On tombe d’accord : Le Pen et le Front national sont responsables de Carpentras, "au moins moralement" ; hop, en quarantaine... pour quelque temps. Et puis on se retrouve ensemble, "entre démocrates", pour discuter "démocratiquement" du "grave problème de l’immigration" (censé ici être directement lié au racisme) au Parlement, ensuite autour "d’une table ronde". On va même jusqu’à descendre, toujours ensemble, sur le pavé parisien pour marteler : "Carpentras, plus jamais ça !". "Le sursaut”, titrait "Libération" le 15 mai ; le terrain ”d’un vaste consensus national" a été trouvé pour la première fois depuis plus de quarante ans, s’extasient tous les médias. Extraordinaire, non ?
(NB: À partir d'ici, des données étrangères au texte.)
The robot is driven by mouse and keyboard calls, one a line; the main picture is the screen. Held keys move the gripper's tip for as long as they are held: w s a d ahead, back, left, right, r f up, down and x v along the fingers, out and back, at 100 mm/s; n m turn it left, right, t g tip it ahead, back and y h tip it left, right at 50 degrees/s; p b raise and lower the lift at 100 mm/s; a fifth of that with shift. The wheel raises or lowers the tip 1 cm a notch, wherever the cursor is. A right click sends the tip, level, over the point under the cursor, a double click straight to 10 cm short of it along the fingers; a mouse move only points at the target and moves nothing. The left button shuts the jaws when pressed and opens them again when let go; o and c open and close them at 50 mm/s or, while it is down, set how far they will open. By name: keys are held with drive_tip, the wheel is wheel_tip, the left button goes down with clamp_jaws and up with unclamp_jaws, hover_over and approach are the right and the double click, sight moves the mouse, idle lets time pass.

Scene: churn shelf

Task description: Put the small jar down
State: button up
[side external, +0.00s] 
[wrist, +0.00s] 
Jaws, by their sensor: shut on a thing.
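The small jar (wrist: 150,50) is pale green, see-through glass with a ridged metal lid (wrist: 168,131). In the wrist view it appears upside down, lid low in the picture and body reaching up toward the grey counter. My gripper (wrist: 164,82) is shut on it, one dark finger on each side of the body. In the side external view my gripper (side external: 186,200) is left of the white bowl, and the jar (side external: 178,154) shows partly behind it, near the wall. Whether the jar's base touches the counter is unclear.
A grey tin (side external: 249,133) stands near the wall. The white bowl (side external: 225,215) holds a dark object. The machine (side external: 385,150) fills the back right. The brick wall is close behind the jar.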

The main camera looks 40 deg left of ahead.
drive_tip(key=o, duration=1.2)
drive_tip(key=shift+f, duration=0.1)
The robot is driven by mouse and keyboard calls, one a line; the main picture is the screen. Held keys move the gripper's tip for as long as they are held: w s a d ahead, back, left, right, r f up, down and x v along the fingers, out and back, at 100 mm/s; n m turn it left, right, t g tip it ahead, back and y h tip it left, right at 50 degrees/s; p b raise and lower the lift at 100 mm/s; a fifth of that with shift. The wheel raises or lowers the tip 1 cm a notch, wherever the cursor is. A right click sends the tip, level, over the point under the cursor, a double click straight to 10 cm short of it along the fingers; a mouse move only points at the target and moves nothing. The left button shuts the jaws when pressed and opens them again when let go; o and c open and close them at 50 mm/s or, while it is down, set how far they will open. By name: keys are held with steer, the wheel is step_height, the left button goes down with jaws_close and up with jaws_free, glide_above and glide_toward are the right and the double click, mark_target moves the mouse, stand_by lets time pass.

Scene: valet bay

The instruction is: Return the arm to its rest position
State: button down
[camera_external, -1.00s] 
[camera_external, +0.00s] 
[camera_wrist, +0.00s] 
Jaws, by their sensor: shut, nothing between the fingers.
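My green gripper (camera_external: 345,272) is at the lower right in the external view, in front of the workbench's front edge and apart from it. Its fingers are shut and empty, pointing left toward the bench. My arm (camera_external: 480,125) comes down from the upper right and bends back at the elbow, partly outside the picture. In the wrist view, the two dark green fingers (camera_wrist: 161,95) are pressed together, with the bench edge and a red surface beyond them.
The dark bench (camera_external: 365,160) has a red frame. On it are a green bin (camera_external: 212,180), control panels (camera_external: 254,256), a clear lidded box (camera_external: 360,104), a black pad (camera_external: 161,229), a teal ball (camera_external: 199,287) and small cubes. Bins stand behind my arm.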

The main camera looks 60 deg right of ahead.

Gigantesque entreprise de mystification, oui !
C’est avec le plus total cynisme, avec l’hypocrisie la plus consommée, que toutes ces crapules ont déversé leurs larmes de crocodile sur les tombes de Carpentras et qu’ils se lamentent sur le climat d’antisémitisme et de racisme.
L’antisémitisme ? La bourgeoisie s’en moque bien et s’en est toujours éperdument moqué comme d’une guigne. Elle a eu l’occasion d’en fournir la preuve irréfutable au milieu même de la dernière guerre inter-impérialiste mondiale face à 1’"Allemagne nazie" quand, en avril 1944, c’est un ministre d’Etat britannique délégué par le haut commandement des Forces alliées qui a rejeté catégoriquement la proposition du responsable SS des questions juives, Eichmann : négocier l’échange d’un million de juifs contre 10 000 camions, comme étant "sans aucun intérêt". Il a même froidement décliné l’offre de sauver ne serait-ce que 100 000 juifs ou même moins en répliquant à l’intermédiaire (juif !) : "Où les mettrait-on ? Personne ne voudra les recevoir...”.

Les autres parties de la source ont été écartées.